_Data excerpts_
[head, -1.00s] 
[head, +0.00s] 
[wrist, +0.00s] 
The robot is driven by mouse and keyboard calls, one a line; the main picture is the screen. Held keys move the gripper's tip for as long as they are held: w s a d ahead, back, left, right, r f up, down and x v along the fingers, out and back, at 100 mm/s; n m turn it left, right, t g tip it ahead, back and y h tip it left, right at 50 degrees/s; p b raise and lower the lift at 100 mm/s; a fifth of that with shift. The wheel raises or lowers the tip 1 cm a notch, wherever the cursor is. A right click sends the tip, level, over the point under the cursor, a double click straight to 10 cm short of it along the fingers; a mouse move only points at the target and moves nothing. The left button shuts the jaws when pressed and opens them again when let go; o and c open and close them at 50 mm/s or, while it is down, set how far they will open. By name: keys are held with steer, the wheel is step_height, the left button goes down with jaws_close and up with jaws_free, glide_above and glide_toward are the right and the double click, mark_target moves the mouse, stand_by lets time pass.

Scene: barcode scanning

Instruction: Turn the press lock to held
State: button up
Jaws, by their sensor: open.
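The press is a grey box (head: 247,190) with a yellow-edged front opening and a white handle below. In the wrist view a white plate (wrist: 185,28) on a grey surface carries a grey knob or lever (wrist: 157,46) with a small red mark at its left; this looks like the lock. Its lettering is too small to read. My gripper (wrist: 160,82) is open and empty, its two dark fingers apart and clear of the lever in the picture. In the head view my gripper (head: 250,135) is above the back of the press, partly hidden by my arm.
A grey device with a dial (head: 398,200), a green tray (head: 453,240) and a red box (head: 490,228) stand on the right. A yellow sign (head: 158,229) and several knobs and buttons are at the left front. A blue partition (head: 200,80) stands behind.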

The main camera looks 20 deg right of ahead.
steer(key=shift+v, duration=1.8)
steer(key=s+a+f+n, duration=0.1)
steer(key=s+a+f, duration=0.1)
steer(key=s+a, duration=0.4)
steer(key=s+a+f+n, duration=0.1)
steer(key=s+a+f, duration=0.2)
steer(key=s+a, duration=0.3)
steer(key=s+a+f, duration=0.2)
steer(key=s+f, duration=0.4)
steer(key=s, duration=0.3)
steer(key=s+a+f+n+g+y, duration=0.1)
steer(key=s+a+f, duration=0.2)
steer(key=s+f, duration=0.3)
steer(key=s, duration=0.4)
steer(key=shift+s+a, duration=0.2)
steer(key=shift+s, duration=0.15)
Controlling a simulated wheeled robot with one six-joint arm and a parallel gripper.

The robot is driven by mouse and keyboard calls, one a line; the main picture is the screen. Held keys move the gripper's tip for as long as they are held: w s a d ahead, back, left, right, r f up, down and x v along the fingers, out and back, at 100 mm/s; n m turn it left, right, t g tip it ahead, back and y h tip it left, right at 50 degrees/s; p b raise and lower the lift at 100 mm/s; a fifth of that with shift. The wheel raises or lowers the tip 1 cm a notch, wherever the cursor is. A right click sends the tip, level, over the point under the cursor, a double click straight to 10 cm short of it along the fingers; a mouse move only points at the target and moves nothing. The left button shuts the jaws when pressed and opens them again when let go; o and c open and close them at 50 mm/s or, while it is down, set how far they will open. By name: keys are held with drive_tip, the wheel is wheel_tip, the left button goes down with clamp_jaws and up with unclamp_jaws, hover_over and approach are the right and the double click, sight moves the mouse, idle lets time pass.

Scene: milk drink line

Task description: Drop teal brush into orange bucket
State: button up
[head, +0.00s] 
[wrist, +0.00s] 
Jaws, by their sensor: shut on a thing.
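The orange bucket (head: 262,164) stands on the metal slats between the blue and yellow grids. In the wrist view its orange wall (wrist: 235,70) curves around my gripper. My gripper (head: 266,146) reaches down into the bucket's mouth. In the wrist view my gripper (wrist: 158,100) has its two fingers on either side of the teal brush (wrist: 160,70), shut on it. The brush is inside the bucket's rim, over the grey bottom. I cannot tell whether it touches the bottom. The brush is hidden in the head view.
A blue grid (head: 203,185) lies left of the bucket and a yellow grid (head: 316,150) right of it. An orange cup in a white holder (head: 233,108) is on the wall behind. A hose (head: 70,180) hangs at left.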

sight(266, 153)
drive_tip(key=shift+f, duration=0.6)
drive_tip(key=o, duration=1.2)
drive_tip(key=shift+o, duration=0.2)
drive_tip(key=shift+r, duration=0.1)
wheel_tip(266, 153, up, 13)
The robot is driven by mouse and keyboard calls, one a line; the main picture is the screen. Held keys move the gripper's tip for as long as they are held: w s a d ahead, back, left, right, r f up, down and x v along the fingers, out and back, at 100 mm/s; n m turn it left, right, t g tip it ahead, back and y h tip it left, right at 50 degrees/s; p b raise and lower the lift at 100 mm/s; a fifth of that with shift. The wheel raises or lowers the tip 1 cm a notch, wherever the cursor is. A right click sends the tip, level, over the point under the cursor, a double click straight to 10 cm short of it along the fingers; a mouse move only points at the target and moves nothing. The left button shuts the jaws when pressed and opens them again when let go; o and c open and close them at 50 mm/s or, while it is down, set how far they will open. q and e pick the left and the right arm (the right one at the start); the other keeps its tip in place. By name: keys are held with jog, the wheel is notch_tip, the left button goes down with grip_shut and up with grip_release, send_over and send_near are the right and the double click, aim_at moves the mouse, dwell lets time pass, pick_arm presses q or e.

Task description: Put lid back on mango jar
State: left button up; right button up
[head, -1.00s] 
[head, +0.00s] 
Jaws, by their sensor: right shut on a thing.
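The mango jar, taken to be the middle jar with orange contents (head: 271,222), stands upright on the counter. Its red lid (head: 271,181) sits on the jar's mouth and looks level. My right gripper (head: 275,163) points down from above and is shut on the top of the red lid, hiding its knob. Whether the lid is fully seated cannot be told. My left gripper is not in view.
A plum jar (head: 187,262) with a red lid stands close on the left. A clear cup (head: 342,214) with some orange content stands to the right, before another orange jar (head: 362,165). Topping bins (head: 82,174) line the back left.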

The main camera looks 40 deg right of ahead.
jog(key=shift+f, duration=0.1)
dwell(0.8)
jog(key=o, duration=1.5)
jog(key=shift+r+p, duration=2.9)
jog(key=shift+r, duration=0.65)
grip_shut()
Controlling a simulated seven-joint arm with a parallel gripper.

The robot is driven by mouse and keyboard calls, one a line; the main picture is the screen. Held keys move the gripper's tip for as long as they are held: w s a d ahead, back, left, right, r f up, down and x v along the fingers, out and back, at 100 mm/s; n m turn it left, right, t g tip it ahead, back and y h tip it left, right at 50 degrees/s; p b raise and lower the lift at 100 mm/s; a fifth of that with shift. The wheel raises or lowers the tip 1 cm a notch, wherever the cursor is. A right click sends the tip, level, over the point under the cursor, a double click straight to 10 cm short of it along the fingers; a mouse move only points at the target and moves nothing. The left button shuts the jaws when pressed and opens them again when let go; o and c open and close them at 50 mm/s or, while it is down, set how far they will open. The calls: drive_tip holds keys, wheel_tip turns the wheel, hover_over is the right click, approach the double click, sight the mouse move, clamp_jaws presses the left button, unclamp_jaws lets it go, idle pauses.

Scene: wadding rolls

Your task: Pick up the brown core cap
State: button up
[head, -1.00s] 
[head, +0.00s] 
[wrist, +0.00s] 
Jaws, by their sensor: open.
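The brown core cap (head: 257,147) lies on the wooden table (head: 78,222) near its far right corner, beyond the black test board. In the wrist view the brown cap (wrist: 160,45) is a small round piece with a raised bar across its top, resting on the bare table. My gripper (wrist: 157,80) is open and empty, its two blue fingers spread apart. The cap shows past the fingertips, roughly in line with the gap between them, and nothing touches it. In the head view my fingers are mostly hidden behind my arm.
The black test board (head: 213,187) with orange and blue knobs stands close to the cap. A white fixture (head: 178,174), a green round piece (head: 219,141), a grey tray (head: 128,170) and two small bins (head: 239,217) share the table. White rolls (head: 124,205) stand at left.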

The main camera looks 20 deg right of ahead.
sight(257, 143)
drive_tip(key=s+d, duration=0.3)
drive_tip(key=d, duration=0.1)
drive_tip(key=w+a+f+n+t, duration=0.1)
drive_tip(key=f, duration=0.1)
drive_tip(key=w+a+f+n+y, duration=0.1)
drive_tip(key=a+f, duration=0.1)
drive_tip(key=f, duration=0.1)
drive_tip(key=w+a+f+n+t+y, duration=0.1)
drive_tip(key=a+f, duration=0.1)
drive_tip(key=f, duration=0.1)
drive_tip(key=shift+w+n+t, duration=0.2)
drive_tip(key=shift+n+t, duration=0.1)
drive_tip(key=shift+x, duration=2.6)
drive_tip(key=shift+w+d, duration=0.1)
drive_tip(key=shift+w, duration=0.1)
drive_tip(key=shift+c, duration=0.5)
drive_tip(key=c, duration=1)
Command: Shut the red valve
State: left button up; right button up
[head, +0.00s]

_The exercise_
Determine the number of lines where the string "Scene" occurs, and give that number only.

_Solution to the problem_
3